Nepal is gearing up for parliamentary elections and the major parties including Nepali Congress (NC) and the left alliance (UML-MC) have each come out with their respective manifestos. This #neftake provides an economic perspective on both manifestos.
As per their manifesto and as highlighted in the table above, Nepali Congress (NC) aim to increase Nepal’s per capita GNI to USD 1500 in five years. Considering that the current per capita GNI is USD 900, GNI would need to grow by 14% each year to achieve the targeted growth. If the targeted growth is achieved, Nepal will officially graduate to a lower middle-income nation. Moreover, in ten years, NC envision Nepal to be an upper middle-income nation, requiring an annual per capita GNI growth rate of 16% – 30%. As per the World Bank, GNI per capita of a country needs to be in between USD 3956- USD 12,235 to be categorized as an upper middle-income nation.
Similar to the commitment of NC, the left alliance aims to graduate Nepal to the status of lower middle-income nation in five years.

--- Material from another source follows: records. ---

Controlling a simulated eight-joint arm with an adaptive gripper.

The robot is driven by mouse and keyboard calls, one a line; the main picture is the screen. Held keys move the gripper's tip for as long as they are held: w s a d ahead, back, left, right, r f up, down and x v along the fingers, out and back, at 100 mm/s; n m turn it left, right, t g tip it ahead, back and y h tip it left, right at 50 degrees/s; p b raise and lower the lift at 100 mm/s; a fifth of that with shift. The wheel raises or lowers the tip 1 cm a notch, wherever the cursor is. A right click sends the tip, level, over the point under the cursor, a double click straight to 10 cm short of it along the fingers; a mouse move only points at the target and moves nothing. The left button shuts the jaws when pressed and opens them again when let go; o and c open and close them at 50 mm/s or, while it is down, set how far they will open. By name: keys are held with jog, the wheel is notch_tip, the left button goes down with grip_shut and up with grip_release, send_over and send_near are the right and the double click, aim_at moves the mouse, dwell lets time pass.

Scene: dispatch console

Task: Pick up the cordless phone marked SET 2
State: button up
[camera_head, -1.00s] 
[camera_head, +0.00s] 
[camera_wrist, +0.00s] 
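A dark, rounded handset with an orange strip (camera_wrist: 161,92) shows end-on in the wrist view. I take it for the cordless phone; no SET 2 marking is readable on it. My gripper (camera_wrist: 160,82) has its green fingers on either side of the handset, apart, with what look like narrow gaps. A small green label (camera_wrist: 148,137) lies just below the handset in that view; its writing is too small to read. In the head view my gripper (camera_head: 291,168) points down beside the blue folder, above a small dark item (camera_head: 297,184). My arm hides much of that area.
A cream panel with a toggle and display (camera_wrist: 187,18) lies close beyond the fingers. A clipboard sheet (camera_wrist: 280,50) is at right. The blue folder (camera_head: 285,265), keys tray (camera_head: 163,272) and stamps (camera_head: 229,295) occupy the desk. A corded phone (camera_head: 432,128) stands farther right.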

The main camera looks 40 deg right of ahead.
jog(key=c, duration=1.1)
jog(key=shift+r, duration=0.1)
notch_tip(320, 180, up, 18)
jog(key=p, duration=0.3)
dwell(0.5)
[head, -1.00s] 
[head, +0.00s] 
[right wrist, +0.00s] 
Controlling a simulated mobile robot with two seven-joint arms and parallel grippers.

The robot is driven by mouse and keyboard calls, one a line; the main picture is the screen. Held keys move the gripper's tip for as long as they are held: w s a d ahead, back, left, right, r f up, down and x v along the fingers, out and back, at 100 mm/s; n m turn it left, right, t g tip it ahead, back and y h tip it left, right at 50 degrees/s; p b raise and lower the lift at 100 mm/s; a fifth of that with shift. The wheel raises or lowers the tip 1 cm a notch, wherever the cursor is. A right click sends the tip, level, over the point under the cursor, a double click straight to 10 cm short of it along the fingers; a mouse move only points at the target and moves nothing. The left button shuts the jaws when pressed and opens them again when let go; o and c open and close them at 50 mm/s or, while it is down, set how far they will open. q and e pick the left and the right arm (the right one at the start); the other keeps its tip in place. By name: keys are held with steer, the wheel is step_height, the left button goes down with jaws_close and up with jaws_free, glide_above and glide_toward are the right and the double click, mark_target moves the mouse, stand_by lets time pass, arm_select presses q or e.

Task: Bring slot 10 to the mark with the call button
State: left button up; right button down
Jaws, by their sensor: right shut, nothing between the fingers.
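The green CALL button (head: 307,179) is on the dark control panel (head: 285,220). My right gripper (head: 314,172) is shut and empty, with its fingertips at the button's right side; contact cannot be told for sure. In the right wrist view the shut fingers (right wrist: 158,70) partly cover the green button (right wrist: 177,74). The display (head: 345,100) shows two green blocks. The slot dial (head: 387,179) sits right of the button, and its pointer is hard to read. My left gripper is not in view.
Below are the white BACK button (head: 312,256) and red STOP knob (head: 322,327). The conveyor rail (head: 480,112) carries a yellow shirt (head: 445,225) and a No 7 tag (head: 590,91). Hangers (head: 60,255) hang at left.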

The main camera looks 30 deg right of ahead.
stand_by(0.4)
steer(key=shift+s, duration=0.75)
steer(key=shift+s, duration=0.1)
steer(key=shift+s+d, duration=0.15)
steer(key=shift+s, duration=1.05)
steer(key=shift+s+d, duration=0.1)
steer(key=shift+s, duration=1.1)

As per the World Bank, GNI per capita of a country must range in between USD 1006 to USD 3995 to be categorized as a lower middle-income nation. In this regard, the economy needs to grow annually by 2.25%-28%. In 10 years, the left alliance anticipate the economy to grow by 19% annually and achieve the targeted GNI of USD 5000, which is almost 6 times the current GNI.
As indicated by the table above, both NC and the left alliance want to achieve significant growth in the hydropower sector. The level of investment required to meet the targeted growth, however, is very large. Given that the cost of each MW is approximately USD 1.8 million, the total investment required to generate the targeted hydropower capacity of 15,000 MW would be USD 27 billion, 17 times higher than the current level of investment. Moreover, considering the theoretical framework of saving = investment, even when all investments are made for hydropower, the level of investment required would be 2.4 times the current national saving.
Both NC and the left alliance have also come up with other ambitious economic commitments. For instance, both parties aim to complete the construction of major highways within 5 years. Likewise, NC plans to build 5 international airports within 10 years, whereas left alliance aims to construct at least 3 international airports within the same frame of time.
Going through both manifestos, one can see the promise of a prosperous Nepal. However, considering the current economic dynamics of Nepal—characterized by low saving rate, presence of comprador capital and insignificant productive/manufacturing industries—achieving the targeted growth will be easier said than done.